### Data segment
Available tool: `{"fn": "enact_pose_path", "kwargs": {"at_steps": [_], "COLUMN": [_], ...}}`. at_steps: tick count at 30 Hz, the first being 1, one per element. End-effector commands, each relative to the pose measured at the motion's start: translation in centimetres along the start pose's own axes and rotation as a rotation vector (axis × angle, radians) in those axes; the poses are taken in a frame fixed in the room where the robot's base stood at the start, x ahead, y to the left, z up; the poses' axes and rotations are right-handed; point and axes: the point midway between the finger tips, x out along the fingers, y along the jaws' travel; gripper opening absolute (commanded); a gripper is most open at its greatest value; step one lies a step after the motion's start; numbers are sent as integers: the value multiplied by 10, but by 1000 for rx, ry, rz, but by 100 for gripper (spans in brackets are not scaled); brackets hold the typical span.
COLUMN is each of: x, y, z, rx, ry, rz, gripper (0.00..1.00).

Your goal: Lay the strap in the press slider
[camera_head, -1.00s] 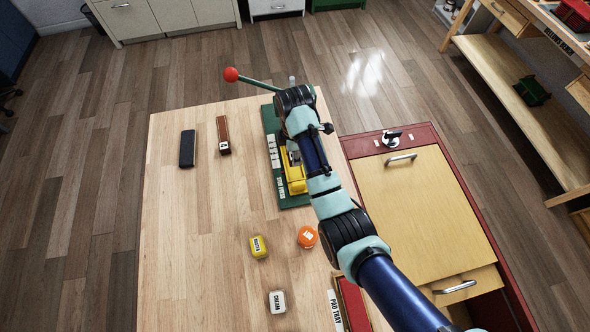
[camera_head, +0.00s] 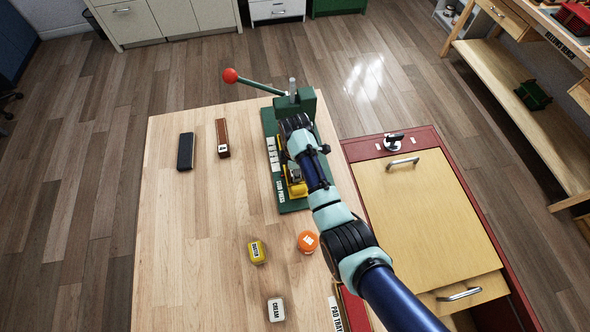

### The exercise
Look above for the line containing "Your goal: Lay the strap in the press slider"; output that line and all lines after it through the last one exactly, without the pictures.

### Correct answer
Your goal: Lay the strap in the press slider
[camera_head, -1.00s] 
[camera_head, +0.00s] 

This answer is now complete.